The chairman of the mainland's largest life insurer, China Life Insurance, told a financial forum in Shanghai this year that while the top of the mountain offers the best views, it can be a precarious place to be. As head of cash-rich China Life since 2005, Yang Chao has to balance the potential upside of overseas investments with a good measure of risk aversion.

China Life evolved from the People's Insurance Company of China, which was established in 1949. The life insurance assets were spun off by Beijing in 1999 and injected into the newly created China Life.

It had total assets of 990.1 billion yuan at the end of last year.
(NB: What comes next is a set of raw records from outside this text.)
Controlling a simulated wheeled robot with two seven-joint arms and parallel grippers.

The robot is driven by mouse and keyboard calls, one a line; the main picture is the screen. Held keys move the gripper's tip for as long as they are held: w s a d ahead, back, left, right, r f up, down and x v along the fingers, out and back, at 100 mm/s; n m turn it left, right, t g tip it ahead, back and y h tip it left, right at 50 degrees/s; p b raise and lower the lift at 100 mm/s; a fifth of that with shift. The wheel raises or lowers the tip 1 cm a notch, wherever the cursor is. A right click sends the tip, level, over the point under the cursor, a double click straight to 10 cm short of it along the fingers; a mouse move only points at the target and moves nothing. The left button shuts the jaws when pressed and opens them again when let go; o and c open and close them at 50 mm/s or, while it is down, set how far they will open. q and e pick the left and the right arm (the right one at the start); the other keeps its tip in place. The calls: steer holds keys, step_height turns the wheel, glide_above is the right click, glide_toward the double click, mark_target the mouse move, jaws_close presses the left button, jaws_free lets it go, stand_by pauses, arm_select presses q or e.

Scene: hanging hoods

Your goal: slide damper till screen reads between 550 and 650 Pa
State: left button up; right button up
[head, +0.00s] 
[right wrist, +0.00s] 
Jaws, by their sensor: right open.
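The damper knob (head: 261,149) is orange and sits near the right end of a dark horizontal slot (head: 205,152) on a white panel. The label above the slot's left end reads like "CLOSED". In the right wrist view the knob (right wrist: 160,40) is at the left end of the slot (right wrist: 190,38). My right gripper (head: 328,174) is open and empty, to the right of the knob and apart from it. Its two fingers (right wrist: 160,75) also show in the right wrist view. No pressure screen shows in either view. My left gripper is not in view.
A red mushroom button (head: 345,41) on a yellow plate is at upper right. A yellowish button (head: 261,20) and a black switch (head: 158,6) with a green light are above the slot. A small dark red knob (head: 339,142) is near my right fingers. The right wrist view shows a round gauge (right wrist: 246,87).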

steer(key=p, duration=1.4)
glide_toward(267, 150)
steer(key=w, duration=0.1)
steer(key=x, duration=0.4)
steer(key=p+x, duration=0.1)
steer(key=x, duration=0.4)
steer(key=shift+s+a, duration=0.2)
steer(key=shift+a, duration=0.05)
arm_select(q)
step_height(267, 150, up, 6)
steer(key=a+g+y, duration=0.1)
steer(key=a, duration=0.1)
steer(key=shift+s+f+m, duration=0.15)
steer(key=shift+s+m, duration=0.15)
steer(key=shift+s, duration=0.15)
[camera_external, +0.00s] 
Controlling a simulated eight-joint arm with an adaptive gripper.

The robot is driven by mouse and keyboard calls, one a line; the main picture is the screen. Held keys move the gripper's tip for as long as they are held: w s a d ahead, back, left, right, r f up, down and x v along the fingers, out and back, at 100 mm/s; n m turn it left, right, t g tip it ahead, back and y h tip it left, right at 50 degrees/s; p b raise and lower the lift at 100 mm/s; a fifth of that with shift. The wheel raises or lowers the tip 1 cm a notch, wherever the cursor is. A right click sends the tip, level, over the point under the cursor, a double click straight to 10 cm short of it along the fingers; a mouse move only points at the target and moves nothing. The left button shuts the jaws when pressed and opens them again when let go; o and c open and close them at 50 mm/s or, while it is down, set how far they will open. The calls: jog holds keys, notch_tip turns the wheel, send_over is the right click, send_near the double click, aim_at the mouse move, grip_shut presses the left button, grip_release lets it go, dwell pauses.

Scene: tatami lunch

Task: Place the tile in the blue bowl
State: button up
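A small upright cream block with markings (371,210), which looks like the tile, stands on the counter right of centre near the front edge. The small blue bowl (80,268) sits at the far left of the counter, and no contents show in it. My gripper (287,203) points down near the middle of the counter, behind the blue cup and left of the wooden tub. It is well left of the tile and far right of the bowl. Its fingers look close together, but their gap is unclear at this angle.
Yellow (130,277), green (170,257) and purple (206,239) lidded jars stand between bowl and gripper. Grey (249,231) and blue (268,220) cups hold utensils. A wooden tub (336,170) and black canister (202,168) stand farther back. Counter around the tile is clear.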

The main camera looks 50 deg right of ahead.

And with mainland insurers only allowed to invest 15 per cent of premiums in equities and mutual funds - the remainder mainly ploughed into low-yield debt markets - speculation about overseas acquisitions by China Life began bubbling up in the media two years ago, as Beijing encouraged capital outflow in a bid to contain soaring inflation.

In hindsight, its delaying of major acquisitions looks like a stroke of good luck.

The overseas investment campaign, led by the mainland's US$200 billion sovereign wealth fund and its No 2 life insurer, Ping An Insurance, ran into trouble in less than a year when the Western merger and acquisition market was hammered by the global credit crisis.

In the third quarter of last year Ping An suffered an impairment loss of 22.79 billion yuan on the value of its investment in Belgian-Dutch banking and insurance group Fortis. An impairment loss is a charge taken to write down an asset with an overstated book value.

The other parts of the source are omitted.